In closing: I don't think what I'm saying is radical. It would seriously surprise (not to mention sadden) me to find that this kind of distribution model hasn't been thrown around by people far more important than I with expensive cars and many letters after their name. Assuming that's true, though, I'm at a loss as to why it hasn't been implemented. The only conceivable snags are at the level of buying the distribution rights - something that the domestic companies may be unwilling to risk, or something they may not be able to convince the Japanese producers of agreeing to so early. Here I'm speculating on something about which I really have no knowledge whatsoever - but I am quite sure that whatever snags there may be must be removed if the American anime industry is to have any chance of succeeding in a 21st century economy.
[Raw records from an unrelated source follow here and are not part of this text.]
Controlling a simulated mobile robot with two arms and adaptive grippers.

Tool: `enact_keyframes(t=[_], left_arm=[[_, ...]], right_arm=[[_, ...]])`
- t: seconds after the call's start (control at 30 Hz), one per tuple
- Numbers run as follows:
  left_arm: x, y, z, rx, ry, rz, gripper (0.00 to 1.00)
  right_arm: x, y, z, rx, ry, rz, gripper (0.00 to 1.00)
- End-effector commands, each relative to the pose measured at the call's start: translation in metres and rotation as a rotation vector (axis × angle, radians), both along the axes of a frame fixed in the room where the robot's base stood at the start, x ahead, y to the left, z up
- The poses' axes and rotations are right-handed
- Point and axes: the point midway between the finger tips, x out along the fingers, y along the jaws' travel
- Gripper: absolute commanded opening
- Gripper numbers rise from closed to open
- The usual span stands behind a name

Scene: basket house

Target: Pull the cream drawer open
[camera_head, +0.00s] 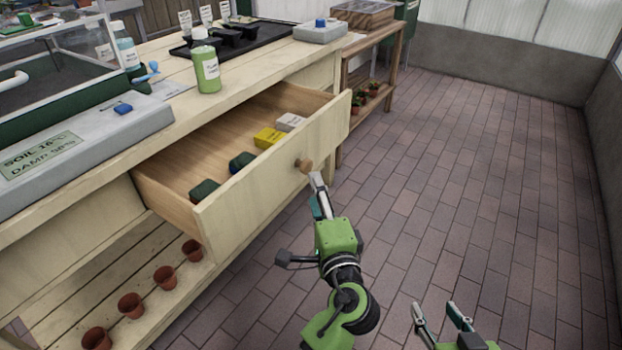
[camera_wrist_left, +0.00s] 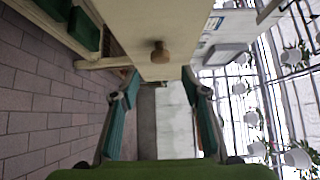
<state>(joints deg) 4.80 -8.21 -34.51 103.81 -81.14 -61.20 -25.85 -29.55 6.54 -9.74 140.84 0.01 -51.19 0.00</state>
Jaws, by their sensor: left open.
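The cream drawer (camera_head: 262,186) stands well out from the wooden bench, with its inside in view. Its round wooden knob (camera_head: 304,165) is on the front panel. My left gripper (camera_head: 318,192) is just in front of the knob in the head view. In the left wrist view, the left gripper (camera_wrist_left: 162,98) has its two fingers wide apart, and the knob (camera_wrist_left: 160,52) is beyond the fingertips, apart from them. My right gripper (camera_head: 438,312) is at the bottom of the head view, fingers spread and empty, away from the drawer.
The drawer holds a yellow box (camera_head: 268,137), a pale box (camera_head: 290,122) and dark green items (camera_head: 204,191). A green bottle (camera_head: 206,69) stands on the bench edge above. Several terracotta pots (camera_head: 165,277) sit on the lower shelf. The brick floor (camera_head: 470,170) to the right is clear.

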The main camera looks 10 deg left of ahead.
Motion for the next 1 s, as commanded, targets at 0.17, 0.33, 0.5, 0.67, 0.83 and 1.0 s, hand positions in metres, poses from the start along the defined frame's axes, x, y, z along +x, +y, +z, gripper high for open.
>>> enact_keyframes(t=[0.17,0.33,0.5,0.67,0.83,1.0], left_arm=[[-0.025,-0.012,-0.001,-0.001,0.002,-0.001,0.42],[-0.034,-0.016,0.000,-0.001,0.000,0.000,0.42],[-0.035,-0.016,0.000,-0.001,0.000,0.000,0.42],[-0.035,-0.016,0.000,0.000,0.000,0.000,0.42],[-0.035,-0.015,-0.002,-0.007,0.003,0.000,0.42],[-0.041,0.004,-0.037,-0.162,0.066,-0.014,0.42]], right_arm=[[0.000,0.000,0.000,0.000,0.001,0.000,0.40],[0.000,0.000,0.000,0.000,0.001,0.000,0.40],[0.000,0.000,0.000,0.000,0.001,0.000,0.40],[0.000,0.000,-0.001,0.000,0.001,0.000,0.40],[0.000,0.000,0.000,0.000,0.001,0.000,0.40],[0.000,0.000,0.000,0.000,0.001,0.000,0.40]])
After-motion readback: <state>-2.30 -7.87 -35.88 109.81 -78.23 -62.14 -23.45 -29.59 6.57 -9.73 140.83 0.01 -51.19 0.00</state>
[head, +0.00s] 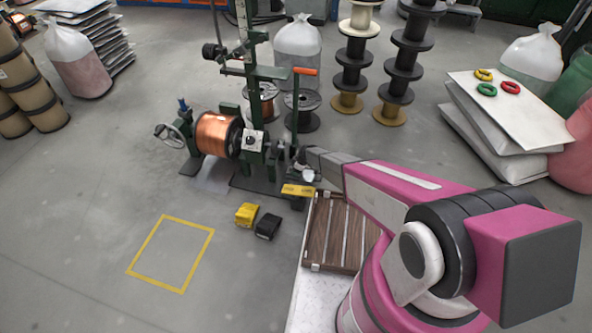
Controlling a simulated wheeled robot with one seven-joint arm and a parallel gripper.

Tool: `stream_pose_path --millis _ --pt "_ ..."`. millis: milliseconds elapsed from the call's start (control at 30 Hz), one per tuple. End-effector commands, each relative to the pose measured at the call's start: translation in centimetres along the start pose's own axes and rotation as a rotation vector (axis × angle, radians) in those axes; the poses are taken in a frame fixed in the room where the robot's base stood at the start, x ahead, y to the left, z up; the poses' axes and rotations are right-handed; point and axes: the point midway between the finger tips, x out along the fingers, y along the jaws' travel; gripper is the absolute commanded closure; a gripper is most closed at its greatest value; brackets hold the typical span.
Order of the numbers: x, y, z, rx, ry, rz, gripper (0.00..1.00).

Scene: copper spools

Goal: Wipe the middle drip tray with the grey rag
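My arm reaches from the lower right to the green winding machine (252,140). My gripper (301,172) is at the arm's far end, low beside the machine's right side. It is small and partly covered by the arm, so its fingers cannot be made out. A large copper spool (216,135) is mounted on the machine. A pale grey flat patch lies on the floor below this spool; I cannot tell whether it is a drip tray. No grey rag can be made out, and the middle drip tray cannot be picked out.
A yellow block (246,214) and a black block (268,226) lie on the floor before the machine. A yellow taped square (171,253) on the floor is empty. A slatted wooden deck (338,235) is beside my arm. Spool stacks (404,70) and white sacks (500,130) stand behind.

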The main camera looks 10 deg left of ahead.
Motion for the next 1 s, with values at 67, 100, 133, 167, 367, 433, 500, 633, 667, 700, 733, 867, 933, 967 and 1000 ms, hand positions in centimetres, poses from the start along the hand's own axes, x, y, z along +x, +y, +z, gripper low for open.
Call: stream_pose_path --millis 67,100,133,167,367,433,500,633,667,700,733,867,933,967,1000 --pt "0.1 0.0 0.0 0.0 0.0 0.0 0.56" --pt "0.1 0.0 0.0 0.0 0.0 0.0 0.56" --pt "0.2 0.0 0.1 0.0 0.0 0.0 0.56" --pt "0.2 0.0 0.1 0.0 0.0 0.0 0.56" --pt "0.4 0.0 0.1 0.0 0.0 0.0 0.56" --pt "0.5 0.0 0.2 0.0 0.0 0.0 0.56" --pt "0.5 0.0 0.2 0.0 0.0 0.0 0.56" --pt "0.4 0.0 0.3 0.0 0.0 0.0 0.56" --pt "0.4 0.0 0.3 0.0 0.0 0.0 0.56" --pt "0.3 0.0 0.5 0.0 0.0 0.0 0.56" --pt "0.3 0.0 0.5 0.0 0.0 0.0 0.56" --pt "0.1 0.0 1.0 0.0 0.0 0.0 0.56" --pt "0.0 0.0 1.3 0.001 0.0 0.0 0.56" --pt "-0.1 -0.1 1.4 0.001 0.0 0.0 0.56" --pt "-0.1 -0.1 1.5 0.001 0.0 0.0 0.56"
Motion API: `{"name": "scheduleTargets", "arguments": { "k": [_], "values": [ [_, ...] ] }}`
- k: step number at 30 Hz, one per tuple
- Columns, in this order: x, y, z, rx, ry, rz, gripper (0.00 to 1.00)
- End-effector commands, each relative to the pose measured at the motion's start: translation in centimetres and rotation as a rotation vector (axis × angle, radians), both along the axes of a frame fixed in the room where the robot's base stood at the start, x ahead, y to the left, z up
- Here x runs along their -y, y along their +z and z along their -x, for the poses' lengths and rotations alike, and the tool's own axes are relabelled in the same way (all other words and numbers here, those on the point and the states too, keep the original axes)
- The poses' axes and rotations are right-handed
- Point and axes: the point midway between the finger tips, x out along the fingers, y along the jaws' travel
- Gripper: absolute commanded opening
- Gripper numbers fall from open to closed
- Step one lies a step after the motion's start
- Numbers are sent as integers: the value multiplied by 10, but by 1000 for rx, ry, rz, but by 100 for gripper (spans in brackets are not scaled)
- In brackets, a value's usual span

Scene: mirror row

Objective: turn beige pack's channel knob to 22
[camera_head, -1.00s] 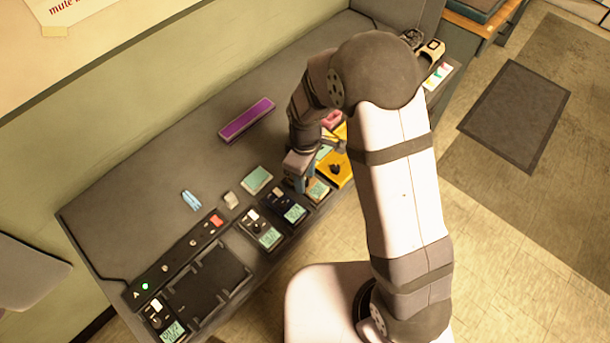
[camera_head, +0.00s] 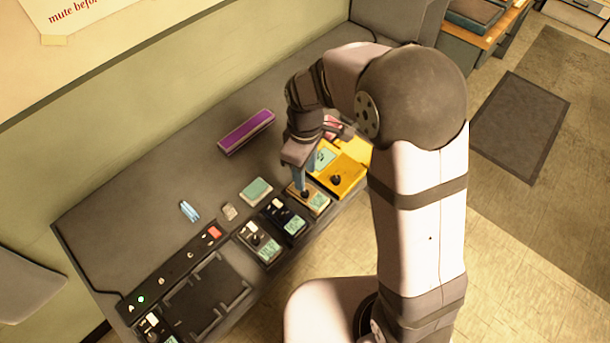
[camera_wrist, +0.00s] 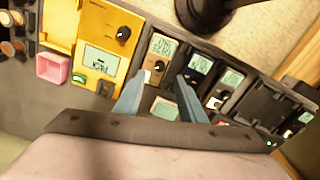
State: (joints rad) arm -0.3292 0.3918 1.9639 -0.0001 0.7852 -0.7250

Thinking back to the opening example, we were initially caught on the question of what the populace of the town owed to its barber shop. I would lean towards saying: not only do they not owe anything, but this is altogether the wrong question to ask. What the populace wants in that example is haircuts, nothing else. Whatever can provide decent haircuts in a timely fashion will do well - even if it makes no money whatsoever. A fortiori, then, anything which cannot do so must either change its ways or close up shop. At what point, exactly, does an obligation to support such a business fall upon the consumer? At what point does the only possibility of communicating what they want rely on buying goods and services considered dubious? Likewise, we fans of anime owe precious little to the domestic licensers - we may buy from them what we think is worthwhile, but they cannot demand anything more. That being so, if they wish to be competitive with the myriad bored college student translators on IRC then they will find no ethical or legal shortcuts to doing so. They must offer us something better or leave the work for others.